PUBLISHED: 10:39 EST, 7 November 2012 | UPDATED: 14:13 EST, 7 November 2012
- More than 400 students gathered to protest Obama’s reelection
- Two students arrested, one for public intoxication
- Ole Miss Chancellor blasts student body for taking ‘a very immature and uncivil approach to expressing their views about the election’
- Administration condemned racial epithets and called for students to recommit themselves to tolerance
President Obama’s call for unity in his acceptance speech in Chicago didn’t quite make it down South.
A riot broke out at The University of Mississippi – known as Ole Miss – as more than 400 students yelled out racial slurs and burned Obama-Biden campaign posters after the Democratic incumbent was crowned the victor of the 2012 Presidential Election on Tuesday.
Emotions ran high among the angered college conservatives in Oxford, Mississippi, with university police being called in shortly after midnight to diffuse the crowd.
Riots: Ole Miss students took to the streets, burning Obama campaign posters after his reelection was announced
Outrage: Students chronicled the demonstrations against Obama’s win on social media
The incident began as a small gathering of frustrated voters, meeting to share their misery at Obama getting another four years in office, shortly after midnight.
But word soon spread over social media and the crowd began to swell to hundreds of students. yelling out racial slurs, chanting anti-Obama rhetoric and some reportedly throwing rocks at cars.
Police were called and told the crowd to go home but their presence only attracted more attention and the mass began to multiply.
Two students were arrested in the fracas, one for public intoxication and one for failure to comply with police orders, the university confirmed.
Disorder: Two students were arrested in the campus riot at the University of Mississippi in Oxford, Miss. on Tuesday night.
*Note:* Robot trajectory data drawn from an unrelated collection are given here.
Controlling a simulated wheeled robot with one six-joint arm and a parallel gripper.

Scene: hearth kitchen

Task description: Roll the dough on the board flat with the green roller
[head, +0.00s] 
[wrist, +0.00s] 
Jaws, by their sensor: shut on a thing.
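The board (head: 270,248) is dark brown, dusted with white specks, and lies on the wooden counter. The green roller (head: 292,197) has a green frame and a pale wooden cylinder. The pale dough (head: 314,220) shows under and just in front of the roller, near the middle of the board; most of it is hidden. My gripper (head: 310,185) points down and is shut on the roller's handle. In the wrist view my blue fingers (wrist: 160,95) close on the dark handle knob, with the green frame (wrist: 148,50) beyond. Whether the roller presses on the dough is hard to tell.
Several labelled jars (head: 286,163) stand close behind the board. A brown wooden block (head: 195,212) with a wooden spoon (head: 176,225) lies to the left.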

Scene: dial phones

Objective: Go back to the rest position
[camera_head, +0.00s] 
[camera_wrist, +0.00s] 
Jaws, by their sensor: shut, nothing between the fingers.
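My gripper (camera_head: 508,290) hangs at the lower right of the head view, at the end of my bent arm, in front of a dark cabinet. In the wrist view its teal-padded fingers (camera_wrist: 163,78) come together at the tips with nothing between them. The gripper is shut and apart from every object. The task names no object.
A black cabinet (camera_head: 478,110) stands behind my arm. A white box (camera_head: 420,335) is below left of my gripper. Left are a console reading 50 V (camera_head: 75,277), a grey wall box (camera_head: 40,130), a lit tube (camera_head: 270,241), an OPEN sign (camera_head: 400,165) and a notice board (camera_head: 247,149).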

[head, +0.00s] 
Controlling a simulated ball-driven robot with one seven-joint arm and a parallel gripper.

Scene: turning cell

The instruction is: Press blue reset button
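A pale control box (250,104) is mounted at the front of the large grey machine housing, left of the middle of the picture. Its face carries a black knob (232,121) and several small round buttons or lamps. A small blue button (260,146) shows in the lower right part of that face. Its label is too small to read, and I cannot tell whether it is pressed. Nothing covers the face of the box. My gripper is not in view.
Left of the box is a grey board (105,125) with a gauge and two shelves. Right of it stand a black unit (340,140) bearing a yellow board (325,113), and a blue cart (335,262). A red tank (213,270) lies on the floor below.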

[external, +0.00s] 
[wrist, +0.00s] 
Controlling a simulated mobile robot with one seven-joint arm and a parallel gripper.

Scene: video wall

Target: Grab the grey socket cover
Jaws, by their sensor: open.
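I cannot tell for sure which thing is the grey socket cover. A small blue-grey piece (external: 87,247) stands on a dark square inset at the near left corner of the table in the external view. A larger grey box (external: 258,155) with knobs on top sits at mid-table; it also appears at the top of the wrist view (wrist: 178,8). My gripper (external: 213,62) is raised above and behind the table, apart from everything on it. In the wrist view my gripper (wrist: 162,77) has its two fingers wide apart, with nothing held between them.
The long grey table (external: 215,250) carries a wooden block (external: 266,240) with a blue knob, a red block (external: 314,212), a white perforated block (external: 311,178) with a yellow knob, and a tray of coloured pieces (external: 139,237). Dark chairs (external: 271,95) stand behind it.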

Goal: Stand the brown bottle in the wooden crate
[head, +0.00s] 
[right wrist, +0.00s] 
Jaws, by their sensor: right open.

An Ole Miss police officer escorts one student away from the protest
Night out: Footage from the campus news service showed groups of Ole Miss students milling about
Settle down: A university police officer tells a student, donning an American flag shirt, to stay seated in the back of a pickup truck as he drives around campus during the riot
‘Disperse or go to jail,’ University Police Department officers told the crowd, according to the student newspaper, The Daily Mississippian.
But Ole Miss student Nicholas Carr tweeted that the whole thing was being overblown, saying that more people were taking pictures of the so-called riot than actually joining in on the chanting.
‘I was there the whole time. No rocks were thrown. There was 1 sign lit on fire. For about 45 seconds,’ Carr wrote.
‘Mostly, it was 100s of college kids who heard the word riot and ran to take pictures and see what it was about. Again, no rocks or missiles thrown.’
But the school’s administration confronted students on Wednesday and blasted last night’s behavior as ‘a very immature and uncivil approach to expressing their views about the election,’ University of Mississippi Chancellor Dan Jones said in statement.
Breakthrough: Courtney Pearson, the first ever African-American homecoming queen at the University of Mississippi, rides in the homecoming parade in Oxford, Miss. on Friday, Oct. 12
School spirit: Courtney Pearson beat Ashleigh Davis (pictured) for the chance to wear the crown 1,477 votes to 1,387 in a victory for the University of Mississippi’s reputation in race relations.
‘The gathering seems to have been fueled by social media, and the conversation should have stayed there.’
‘Reports of uncivil language and shouted racial epithets appear to be accurate and are universally condemned by the university, student leaders and the vast majority of students who are more representative of our university creed,’ he added, calling on students to recommit themselves ‘to condemn hate and to continue our work to assure our university is a safe and welcoming place for every individual every day.’
The student outburst comes just weeks after the school crowned their first African-American homecoming queen.
21-year-old senior Courtney Roxanne Pearson was voted into royalty by the Southern school, where she would not have even been allowed to matriculate fifty years ago.
Activist: James Meredith, the first African American student to enroll at the University of Mississippi, holds a newspaper in 1962 as he attempts to register at the university
Protest: Two people were killed and 75 injured in a riot on October 1st that erupted as James Meredith was ushered into the University of Mississippi by federal marshals in 1972
She told Ole Miss News in October that she considered her victory a landmark for the university, which commemorated the 50th anniversary of the admission of James Meredith, their first African-American student, which set off rioting at the southern college.
‘It couldn’t have come at a better time,’ Pearson said.
‘I hope that after Homecoming 2012 everyone gives Ole Miss the respect it deserves and that this election inspires someone else to follow their dreams.’
In 1962, when Meredith was admitted to the university, riots broke out on September 30th leaving two dead and 200 people injured.